We are very excited to have Professor Didier Fassin (Collège de France and Institute for Advanced Study), for the next installment of the Bisan Lecture Series, on Wednesday November 13th, at 7PM Palestine time, who will speak on “Moral Abdication. On the Consent to the Destruction of the Palestinians of Gaza“. Register here to get the Zoom link!

We are very excited to have Professor Didier Fassin (Collège de France and Institute for Advanced Study), for the next installment of the Bisan Lecture Series, on Wednesday November 13th, at 7PM Palestine time, who will speak on “Moral Abdication. On the Consent to the Destruction of the Palestinians of Gaza“.

Register here to get the Zoom link!

Title: Moral Abdication.
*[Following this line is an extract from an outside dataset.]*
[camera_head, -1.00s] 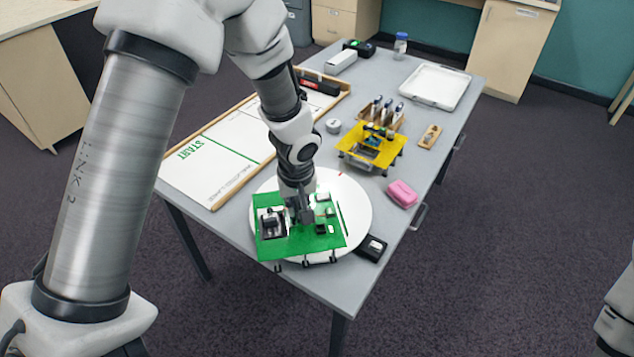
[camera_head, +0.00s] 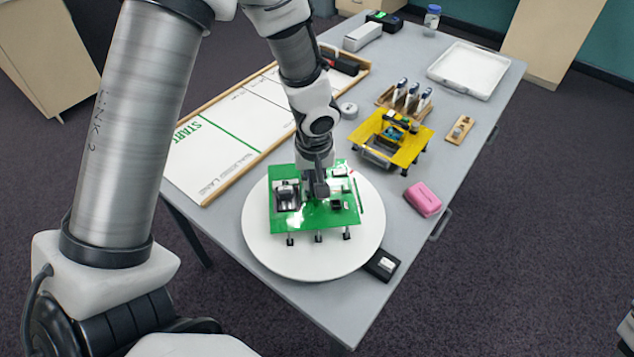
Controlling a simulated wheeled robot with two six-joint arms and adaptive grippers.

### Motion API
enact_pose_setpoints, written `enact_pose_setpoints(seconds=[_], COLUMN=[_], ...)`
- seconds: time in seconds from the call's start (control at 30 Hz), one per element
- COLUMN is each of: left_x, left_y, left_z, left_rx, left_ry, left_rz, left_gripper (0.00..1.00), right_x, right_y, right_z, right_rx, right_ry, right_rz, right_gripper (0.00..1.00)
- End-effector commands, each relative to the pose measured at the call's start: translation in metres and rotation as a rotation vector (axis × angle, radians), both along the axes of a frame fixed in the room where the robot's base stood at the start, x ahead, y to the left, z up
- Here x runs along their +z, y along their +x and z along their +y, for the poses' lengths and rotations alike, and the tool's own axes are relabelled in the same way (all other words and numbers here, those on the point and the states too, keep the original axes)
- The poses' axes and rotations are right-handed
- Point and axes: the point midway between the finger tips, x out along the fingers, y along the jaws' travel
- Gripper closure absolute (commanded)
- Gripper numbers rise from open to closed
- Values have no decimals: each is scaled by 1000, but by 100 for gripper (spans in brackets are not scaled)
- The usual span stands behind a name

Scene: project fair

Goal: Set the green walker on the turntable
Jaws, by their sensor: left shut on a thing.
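The green walker (camera_head: 290,214), a flat green board with short dark legs and small parts on top, is over the white round turntable (camera_head: 300,262) at the near end of the table. My left gripper (camera_head: 318,190) reaches down from above and is shut on the walker near the board's middle. The board looks about level. Its visible front legs lie within the disc's outline; I cannot tell whether the feet touch the disc. The gripper hides part of the board's top, and the board hides the disc's middle. My right gripper is out of view.
A yellow walker (camera_head: 408,150) stands to the right, with a pink block (camera_head: 422,200) near the table's right edge. A small black box (camera_head: 381,265) sits beside the turntable. A white START track board (camera_head: 215,155) lies to the left. A white tray (camera_head: 468,72) lies farther back.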

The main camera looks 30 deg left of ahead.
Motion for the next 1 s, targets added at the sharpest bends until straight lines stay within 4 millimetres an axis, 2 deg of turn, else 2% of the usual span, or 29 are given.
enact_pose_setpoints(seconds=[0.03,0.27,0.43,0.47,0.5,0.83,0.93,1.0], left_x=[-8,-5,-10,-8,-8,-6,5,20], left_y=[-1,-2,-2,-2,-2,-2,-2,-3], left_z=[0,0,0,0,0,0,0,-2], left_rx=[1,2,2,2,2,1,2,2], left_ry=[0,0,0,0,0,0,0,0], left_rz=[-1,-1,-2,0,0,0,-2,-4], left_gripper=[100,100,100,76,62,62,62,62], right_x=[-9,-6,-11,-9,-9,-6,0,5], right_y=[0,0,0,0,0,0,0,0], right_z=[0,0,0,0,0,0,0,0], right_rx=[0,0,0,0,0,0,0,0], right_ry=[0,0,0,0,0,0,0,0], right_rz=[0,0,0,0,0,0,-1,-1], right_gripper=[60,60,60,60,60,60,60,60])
On the Consent to the Destruction of the Palestinians of Gaza

Abstract: Consent to the destruction of the Palestinians in Gaza has created an enormous gulf in the global moral order. History will record how Western governments and large parts of their elites have supported the war waged by Israel following Hamas’s attack on October 7, 2023, and have silenced voices calling for a ceasefire, a just peace, and the respect of international law. Not only have buildings been devastated and civilians massacred, but language and thought have also been damaged. The webinar will discuss how the history of the occupation of Palestine and the oppression of Palestinians has been negated, how a specific vocabulary and grammar of facts have been imposed, how accusations of antisemitism have produced censorship and self-censorship, how mainstream media have contributed to rendering the brutalization invisible, and how the unequal worth of lives and the differential treatment of deaths have been normalized. Elements of interpretation of this moral abdication will be proposed.

Short Biography: Didier Fassin is an anthropologist, sociologist, and physician. He is a Professor of Social Science at the Institute for Advanced Study and a Professor at the Collège de France, holding the Chair in Moral Questions and Social Issues. He also holds a research directorship at the École des Hautes Études en Sciences Sociales.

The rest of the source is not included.